A passionflower close-up. Tried to max out the detail/sharpness and increase saturation without getting too flashy with RT(*), then exported to JPG at full size, scaled down in Gimp, plus a bit of wavelet sharpening.
Nice photo! I like the pastel colors. and composition. It’s a bit too grainy for my taste. Did you by any chance also sharpen the smooth parts of the image?
The one thing I’m missing is the separation of the foreground and the background. I’m not sure if that’s because of the colors or contrast but something to make the flower pop out just a bit more would help in my opinion.
In the link you provided there are great results described, even for a low number of images. I wonder how such a workflow could look like preserving more than 8 bit data per colour channel, e.g. with tiff images, or early in a raw workflow.
@chris some cameras, like my old Pentax K10D, allow you to take several (up to 9 or 12) raw shots and combine them into one in-camera, leading to a very clean result. I never found a real use for it though, low ISO shots are clean enough. Unless the intention is to fake long exposure.

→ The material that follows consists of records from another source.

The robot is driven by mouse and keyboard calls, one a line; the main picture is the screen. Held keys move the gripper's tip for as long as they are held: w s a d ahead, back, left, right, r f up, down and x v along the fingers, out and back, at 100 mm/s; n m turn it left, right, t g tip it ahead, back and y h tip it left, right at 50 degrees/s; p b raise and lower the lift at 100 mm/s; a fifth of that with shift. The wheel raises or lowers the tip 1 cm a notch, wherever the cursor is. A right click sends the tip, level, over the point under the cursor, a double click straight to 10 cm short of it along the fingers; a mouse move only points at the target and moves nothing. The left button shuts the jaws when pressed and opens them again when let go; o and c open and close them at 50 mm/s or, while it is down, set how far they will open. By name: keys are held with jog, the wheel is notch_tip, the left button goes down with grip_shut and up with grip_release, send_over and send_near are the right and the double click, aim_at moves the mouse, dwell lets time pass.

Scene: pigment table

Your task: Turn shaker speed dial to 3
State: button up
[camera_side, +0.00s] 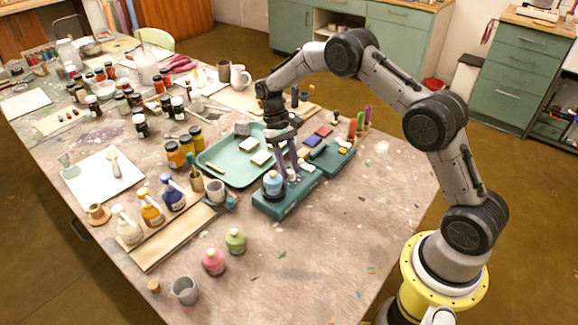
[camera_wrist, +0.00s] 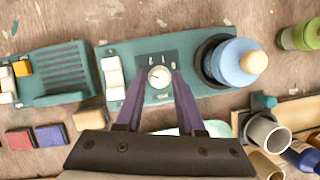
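The shaker is a teal box (camera_side: 270,208) with a blue-capped bottle (camera_wrist: 232,62) in a dark round holder at one end. Its speed dial (camera_wrist: 159,77) is a small white round knob on a dark panel with pale marks around it. The marks are too small to read, and so is the pointer's setting. My gripper (camera_wrist: 159,80) points down over the shaker, with its two purple fingers on either side of the dial. The fingertips appear very close to its sides; contact is unclear. In the side view my gripper (camera_side: 288,172) hides the dial.
White switches (camera_wrist: 113,78) sit beside the dial panel. A second teal device (camera_side: 331,160) stands close by. A green tray (camera_side: 211,158) with blocks lies behind the shaker. Pink (camera_side: 214,262) and green (camera_side: 235,240) bottles stand in front. The table's right front is mostly clear.

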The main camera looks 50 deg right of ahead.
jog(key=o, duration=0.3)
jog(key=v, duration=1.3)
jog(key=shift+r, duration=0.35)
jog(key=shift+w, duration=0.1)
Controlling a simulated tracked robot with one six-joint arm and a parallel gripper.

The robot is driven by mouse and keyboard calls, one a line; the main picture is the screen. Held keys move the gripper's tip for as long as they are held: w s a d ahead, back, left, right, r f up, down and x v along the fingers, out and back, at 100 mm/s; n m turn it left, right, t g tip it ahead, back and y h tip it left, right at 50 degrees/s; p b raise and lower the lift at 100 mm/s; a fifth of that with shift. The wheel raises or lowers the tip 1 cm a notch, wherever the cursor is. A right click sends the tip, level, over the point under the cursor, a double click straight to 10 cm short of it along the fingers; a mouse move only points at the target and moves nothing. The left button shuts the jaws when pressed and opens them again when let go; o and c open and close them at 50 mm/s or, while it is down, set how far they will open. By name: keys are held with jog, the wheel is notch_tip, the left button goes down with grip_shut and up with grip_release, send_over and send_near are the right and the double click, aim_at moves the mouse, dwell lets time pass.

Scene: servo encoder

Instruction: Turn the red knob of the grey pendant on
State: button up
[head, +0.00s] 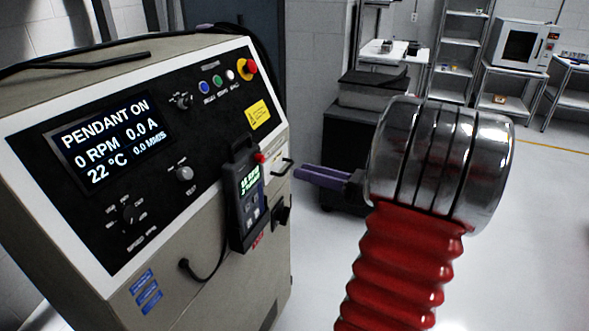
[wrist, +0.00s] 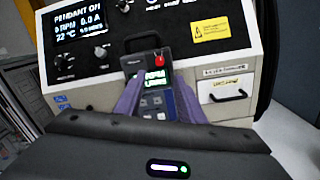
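The grey pendant (head: 249,207) hangs on the front of a control cabinet, its small screen lit with green text. Its red knob (head: 260,158) sits at the top right of the pendant's face. In the wrist view the pendant (wrist: 157,70) is ahead, with the red knob (wrist: 160,60) near its top. My gripper (head: 298,173) has purple fingers pointing left toward the pendant, apart from it, slightly below knob height in the head picture. In the wrist view the fingers of my gripper (wrist: 158,82) are spread with nothing between them; they cover the pendant's lower sides.
The cabinet display (head: 110,138) reads "PENDANT ON", 0 RPM, 0.0 A and 22 °C. Black dials (head: 130,213), coloured buttons and a red stop button (head: 247,69) surround it. A black cable (head: 205,272) loops below. Shelves (head: 462,50) stand far behind; the floor right is clear.

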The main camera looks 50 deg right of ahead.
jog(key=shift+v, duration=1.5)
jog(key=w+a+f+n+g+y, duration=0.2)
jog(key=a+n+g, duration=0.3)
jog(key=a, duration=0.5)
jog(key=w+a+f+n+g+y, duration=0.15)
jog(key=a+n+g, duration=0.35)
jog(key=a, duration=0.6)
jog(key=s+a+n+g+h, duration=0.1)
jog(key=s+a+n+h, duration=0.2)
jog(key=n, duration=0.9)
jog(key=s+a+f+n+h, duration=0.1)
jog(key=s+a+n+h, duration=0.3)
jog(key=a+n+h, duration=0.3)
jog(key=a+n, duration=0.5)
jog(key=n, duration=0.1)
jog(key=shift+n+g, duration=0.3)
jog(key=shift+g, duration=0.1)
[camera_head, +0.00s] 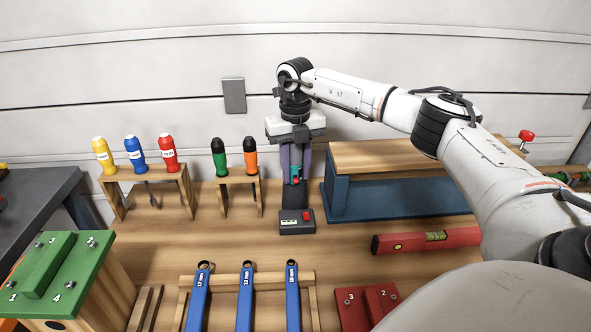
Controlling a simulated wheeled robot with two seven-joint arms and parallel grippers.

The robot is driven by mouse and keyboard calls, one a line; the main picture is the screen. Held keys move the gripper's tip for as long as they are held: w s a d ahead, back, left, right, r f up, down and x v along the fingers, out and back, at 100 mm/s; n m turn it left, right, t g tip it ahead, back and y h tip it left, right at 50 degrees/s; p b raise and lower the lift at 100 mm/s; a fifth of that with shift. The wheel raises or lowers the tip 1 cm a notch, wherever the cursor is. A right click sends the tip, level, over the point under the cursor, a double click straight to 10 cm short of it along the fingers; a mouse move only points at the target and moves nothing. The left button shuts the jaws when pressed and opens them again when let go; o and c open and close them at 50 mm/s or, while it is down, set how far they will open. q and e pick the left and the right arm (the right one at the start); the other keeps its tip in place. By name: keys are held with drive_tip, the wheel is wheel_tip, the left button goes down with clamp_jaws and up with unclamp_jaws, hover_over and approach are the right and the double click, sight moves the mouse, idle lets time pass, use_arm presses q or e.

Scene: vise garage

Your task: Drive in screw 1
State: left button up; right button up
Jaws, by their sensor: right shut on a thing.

If you want an example of such an in-camera merge shot, see “pentax_k10d_books_multi-exposure_in-camera” here.
@Morgan_Hardwood, 1. I don’t have a practical application. I just did wonder if there’s something available. Just out of curiosity. It seems that techniques learned from video, here especially optical flow, can help Alot in photography as well, but most video tools are themselves somehow limited (e.g. resolution, colour, etc.). That said, 2. I’m a Canon shooter and therefore always searching for improved noise reduction techniques .
Have you read Pat’s article on median stacks? Another way to reduce noise on location is AEB and then going through HDRMerge (which implements an algorithm called “zero noise”).
Of course I have. Several times. AFAIR it does not deal with optical flow. IIRC it’s the same for HDRMerge. The nice thing about the technique described in the aforementioned article is that it should be able to deal with comparatively bad conditions such as parallax errors of hand-held shots etc.
Problems occur with parallax and other large changes between images, I’ve tried it photos of people on a windy day, and it does fail in some areas due to the wind, but where it works it works well.
Anyway, I am absolutely with you, that this is a very interesting method.
Every algorithm will fail in some conditions, but I can imagine that there is a reasonable ordered set of operations, each working better in most conditions that the predecessor: just median stack, aligning+median stack, aligning+some transformation+median stack, motion compensation for fix block sizes+median stack (IIRC that was used in the article), motion compensation for variable block sizes+median stack, motion compensation for variable block sizes+block rotation+median stack, … There may be Alot to discover.
I wonder if optical flow could even help in panorama stitching, since it would add another degree of freedom. Of course the techniques are similar in principle already, but what I mean is a block-wise semi-independent treatment of extracted features and their surrounding. In the overlapping region, the relation between matching image details could have some statistical variations, which may help to compensate for parallax errors and/or moving objects between shots.